Are there any good benchmarks which demonstrate the performance characteristics ...

xfs · on May 10, 2023

https://youtu.be/_qaKkHuHYE0 (CppCon) A senior software engineer at Google tried to optimize tcmalloc by replacing a mutex with lockless MPMC queue. After many bugs and tears, the result is not statistically significant in production systems.

gpderetta · on May 11, 2023

A fully lock free allocator would be a huge result by itself: you would be able to allocate from a signal handler, or having truly lock free algorithms that do not need custom allocators, or avoid deadlock prone code in tricky parts like dlclose...

But I guess this was only one part and malloc wouldn't be fully lockfree.

In any case the lockfree mallocs designs I have seen use NxN queues to shuffle buffers around, but I guess it would be unsuitable for a generic malloc.

bluGill · on May 10, 2023

This is impossible to do in a useful way for publication. You can do case studies, but minor changes in various factors that seem minor can make a massive difference in benchmarks. As such you need to find real world data, used in a real world scenario, for your application: then benchmark it. Even then you have a benchmark useful for your application only, and not worth publishing.

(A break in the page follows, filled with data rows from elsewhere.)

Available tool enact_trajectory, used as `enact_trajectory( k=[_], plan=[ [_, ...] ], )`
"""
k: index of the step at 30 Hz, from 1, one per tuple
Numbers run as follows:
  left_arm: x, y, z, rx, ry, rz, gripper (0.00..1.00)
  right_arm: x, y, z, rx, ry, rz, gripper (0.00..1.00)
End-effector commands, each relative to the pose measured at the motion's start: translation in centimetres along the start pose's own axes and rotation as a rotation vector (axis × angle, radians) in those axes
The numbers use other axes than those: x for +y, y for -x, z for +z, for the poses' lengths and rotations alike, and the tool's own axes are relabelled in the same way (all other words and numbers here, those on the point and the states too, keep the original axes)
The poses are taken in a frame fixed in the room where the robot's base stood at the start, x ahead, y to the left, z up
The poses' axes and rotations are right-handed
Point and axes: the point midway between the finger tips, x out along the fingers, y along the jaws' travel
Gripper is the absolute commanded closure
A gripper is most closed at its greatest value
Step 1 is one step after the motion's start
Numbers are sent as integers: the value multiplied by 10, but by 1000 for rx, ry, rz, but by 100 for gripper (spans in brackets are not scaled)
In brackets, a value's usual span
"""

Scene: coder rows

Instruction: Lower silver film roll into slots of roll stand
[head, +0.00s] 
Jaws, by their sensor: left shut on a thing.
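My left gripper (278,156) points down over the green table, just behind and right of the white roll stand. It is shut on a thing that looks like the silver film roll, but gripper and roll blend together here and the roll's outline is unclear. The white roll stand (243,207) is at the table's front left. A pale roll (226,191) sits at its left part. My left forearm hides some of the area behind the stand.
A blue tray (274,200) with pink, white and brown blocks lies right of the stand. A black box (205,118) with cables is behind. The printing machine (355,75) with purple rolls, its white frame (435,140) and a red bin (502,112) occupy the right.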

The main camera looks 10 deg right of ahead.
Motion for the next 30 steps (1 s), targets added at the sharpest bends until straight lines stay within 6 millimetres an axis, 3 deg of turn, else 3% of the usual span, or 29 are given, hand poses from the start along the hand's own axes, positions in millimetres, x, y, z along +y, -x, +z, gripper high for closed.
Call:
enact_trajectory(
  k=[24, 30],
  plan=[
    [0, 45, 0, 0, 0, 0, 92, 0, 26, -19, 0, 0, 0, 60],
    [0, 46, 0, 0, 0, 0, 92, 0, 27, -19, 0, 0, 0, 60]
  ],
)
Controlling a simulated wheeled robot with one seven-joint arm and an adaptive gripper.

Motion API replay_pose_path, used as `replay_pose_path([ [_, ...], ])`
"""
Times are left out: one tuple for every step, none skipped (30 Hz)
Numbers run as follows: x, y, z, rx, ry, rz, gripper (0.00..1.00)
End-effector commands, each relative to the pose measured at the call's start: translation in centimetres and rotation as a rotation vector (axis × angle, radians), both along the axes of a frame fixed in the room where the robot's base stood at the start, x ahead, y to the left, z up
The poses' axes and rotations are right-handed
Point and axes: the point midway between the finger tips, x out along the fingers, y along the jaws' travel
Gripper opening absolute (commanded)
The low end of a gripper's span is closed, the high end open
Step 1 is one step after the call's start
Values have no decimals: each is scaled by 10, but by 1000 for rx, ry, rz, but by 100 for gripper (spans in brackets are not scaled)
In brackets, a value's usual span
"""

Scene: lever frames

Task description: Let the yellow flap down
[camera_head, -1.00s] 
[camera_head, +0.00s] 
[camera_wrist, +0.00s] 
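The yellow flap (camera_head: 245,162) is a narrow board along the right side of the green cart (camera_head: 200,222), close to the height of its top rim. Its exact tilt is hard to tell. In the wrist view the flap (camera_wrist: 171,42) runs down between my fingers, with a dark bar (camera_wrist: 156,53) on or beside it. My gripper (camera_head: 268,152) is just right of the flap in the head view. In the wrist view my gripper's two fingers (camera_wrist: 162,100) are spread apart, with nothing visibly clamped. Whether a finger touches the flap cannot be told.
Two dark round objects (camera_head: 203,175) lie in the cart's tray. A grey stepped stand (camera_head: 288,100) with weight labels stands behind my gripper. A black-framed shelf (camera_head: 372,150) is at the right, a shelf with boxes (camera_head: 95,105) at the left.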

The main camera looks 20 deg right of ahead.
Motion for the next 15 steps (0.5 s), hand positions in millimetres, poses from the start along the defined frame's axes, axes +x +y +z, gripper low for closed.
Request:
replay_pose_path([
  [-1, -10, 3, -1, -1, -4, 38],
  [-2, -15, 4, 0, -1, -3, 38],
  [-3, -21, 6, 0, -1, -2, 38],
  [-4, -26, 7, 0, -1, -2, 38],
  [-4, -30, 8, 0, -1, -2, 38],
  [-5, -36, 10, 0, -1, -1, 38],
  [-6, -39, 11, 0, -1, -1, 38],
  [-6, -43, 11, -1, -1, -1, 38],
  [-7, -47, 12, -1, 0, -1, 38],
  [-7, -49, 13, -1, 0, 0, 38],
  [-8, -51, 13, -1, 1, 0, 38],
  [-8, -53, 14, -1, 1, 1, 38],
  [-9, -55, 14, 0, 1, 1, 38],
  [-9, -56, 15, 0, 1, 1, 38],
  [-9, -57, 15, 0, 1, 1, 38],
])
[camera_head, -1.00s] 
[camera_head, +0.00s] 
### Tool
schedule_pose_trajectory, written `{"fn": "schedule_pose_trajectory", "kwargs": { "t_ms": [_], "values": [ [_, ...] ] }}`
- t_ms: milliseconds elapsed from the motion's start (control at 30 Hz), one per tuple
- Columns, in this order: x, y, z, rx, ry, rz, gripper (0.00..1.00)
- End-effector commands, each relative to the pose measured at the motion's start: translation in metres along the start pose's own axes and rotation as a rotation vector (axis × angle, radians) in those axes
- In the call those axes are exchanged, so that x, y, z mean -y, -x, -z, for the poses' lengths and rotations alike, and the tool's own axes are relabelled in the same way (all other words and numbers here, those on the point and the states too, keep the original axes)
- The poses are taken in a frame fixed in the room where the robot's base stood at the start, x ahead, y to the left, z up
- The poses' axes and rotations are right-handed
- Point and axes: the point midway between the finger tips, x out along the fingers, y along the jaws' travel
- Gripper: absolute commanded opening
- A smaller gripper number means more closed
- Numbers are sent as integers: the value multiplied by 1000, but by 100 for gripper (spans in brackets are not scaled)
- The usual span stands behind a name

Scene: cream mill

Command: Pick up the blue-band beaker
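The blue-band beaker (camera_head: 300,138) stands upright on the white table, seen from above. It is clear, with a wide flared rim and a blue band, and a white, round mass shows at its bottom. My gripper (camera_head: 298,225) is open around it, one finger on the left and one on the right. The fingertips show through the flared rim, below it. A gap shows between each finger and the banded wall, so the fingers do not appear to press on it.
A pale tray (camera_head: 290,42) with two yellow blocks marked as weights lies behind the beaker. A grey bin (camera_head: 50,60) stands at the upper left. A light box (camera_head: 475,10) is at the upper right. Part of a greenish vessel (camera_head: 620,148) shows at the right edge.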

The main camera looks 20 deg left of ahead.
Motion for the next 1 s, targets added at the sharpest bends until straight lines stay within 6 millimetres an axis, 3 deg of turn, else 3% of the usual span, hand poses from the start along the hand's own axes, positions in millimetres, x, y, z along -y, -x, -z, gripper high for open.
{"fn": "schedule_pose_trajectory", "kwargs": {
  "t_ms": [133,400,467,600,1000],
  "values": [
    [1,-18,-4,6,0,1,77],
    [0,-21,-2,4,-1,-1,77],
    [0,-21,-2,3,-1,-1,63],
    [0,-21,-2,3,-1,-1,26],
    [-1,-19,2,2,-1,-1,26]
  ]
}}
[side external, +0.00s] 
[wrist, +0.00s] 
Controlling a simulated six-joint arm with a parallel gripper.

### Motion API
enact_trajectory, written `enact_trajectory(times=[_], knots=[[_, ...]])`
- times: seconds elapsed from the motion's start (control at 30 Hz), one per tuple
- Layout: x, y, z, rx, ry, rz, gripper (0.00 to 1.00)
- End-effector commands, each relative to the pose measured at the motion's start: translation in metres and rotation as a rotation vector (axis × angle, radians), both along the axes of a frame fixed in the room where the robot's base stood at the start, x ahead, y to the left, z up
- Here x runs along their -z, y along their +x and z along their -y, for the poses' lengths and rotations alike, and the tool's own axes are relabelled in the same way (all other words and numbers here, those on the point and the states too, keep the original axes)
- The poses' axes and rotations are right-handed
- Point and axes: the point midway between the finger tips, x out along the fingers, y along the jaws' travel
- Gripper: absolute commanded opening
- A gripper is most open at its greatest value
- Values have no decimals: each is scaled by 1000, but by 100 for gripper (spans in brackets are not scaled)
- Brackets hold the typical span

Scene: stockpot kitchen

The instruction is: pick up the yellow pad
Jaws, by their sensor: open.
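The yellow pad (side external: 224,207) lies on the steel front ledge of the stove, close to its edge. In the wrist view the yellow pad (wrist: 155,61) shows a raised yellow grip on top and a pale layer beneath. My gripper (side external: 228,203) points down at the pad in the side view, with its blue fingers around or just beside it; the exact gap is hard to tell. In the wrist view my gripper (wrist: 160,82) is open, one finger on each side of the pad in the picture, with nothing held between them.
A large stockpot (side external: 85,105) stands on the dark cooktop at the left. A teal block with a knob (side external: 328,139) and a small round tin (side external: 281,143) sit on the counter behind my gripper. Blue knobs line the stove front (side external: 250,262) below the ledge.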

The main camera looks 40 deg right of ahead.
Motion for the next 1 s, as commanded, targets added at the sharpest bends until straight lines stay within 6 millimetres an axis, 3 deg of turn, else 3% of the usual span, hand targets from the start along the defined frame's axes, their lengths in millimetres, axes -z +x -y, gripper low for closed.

kerkeslager · on May 10, 2023

I disagree. I've gotten a lot from reading publications about people profiling their applications and posting about the results with descriptions of their application design and load. Yes, obviously you can't read that and draw conclusions about how the same data structure or algorithm will perform in your application, but it helps you build an intuition for what is likely to work in applications with different characteristics.

Here's an example: https://queue.acm.org/detail.cfm?id=1814327

If you read that for the first time and don't learn something, I'd be quite surprised.

josephg · on May 11, 2023

Thanks for the link! I read that about a decade ago, and its still a great read. That article makes it seem ridiculous to implement software any other way.

And yet, yesterday I watched a talk about how ridiculous it is to use mmap to implement a database:

https://db.cs.cmu.edu/mmap-cidr2022/

And I ended up side tracked watching some talks from CMU about database page buffers and such.

Its weird how people with different backgrounds (OS / kernel people and database people) come to very similar problems in computing with very different perspectives, and they end up implementing very different systems as a result. And in each case, each community thinks the other way is basically wrong.

My understanding is that Linus Torvalds thinks O_DIRECT is a ridiculous flag that database people probably don't want. And from a database perspective, its crazy how difficult the linux kernel makes it to write high performance filesystem code that never corrupts data if the system crashes. fsync is a misshapen sledgehammer, and disk write barriers or IO completion events are totally missing from linux.